Unlock Real‑Time Analytics with Hologres Dynamic Table: A Quick‑Start Guide

Hologres Dynamic Table Introduction

Typical real‑time data‑warehouse scenarios include BI reporting, user‑operation analysis, log analysis, and monitoring, which are widely used in advertising, gaming, e‑commerce, and internet industries. Not all scenarios require sub‑second latency; many are quasi‑real‑time with minute‑level delay.

The common architecture consists of offline and real‑time storage layers, with compute engines such as MaxCompute, Spark for batch processing and Flink for streaming, forming a Lambda architecture.

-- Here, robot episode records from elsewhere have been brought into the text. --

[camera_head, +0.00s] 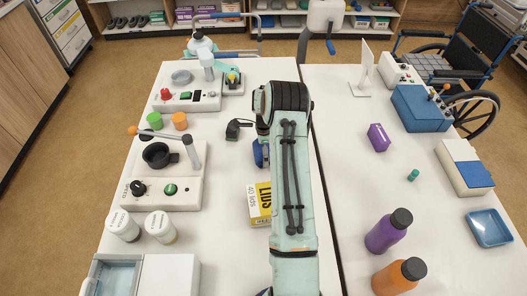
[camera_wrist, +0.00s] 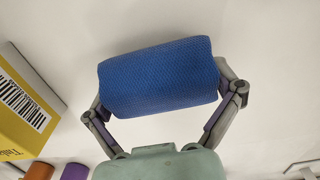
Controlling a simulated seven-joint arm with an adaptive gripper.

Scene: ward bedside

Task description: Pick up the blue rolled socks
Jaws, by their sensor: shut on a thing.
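The blue rolled socks (camera_wrist: 158,76) fill the upper middle of the wrist view as a textured blue roll, lying crosswise. My gripper (camera_wrist: 160,105) has one finger at each end of the roll and is shut on it. In the head view only a small blue part of the socks (camera_head: 258,154) shows at the left edge of my arm; the arm hides the rest and most of the gripper. Whether the roll touches the white table top is not clear.
A yellow and white box (camera_head: 260,204) lies close by; it also shows in the wrist view (camera_wrist: 22,105). Switch panels (camera_head: 160,192) and white-lidded jars (camera_head: 161,227) stand left. Purple (camera_head: 388,232) and orange (camera_head: 399,277) bottles stand right, near a blue tray (camera_head: 489,228).

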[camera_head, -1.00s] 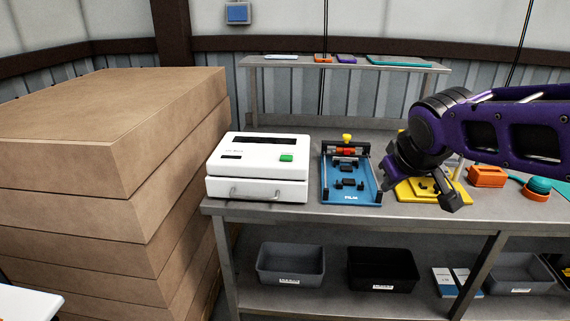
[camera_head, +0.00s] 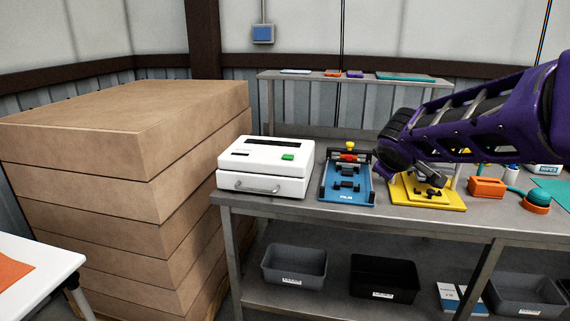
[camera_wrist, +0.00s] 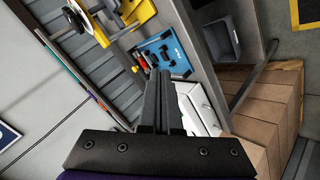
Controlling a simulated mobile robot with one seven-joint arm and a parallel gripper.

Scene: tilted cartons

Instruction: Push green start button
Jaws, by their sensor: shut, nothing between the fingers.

This setup introduces complexity due to multiple components, data redundancy, and inconsistent data semantics between offline and online layers.

Dynamic Table, introduced in Hologres 3.0, offers a new table type that materializes query results automatically and supports two computation modes—incremental refresh and full refresh—to address these challenges.

Dynamic Table Usage

Specify the refresh mode (incremental or full) when creating a Dynamic Table.

Set the refresh interval to control how frequently the table updates.

Define the query that the Dynamic Table will execute and store the results.

Query the Dynamic Table directly to obtain the materialized results.

Advantages of Dynamic Table

Declarative data processing: automatic refresh without external scheduling scripts, simplifying operations.

Very low‑latency updates: incremental refresh can achieve minute‑level latency, suitable for quasi‑real‑time scenarios.

Standard SQL‑based development: no extra learning cost, supports common SQL features such as JOIN, GROUP BY, and window functions.

Unified multi‑mode computation: switch between incremental and full refresh by changing a single parameter.

Dynamic Table Demo

The demo covers three scenarios:

Creating a full‑refresh Dynamic Table (end‑to‑end).

Creating an incremental‑refresh Dynamic Table based on a Parquet external table.

Creating a hybrid Dynamic Table that combines full and incremental refreshes for large tables with partitioned data.

Usage Recommendations

Prefer incremental refresh when possible, as it processes less data and consumes fewer resources, though it has some limitations and requires enabling the base table's log.

Monitor refresh latency using the system table Dynamic_Table_Refresh_History and its Refresh_Latency field.

Use partitioned tables: apply incremental refresh to recent partitions and full refresh to historical partitions, enabling a single codebase to handle multiple refresh strategies.

Choose between local instance and Serverless resources based on task size; Serverless is recommended for large or historical full‑refresh jobs.

Set up monitoring and alerting for refresh tasks (e.g., QPS, RPS, failures) via cloud monitoring services.

Comparison with Other Products

Dynamic Table is comparable to Snowflake’s Dynamic Tables, both supporting batch and minute‑level incremental refreshes, multi‑table joins, and rich observability. Compared with DIS asynchronous materialized views and Doris’s materialized views, Hologres Dynamic Table offers true incremental refresh, reducing processing volume and resource consumption for minute‑level latency scenarios.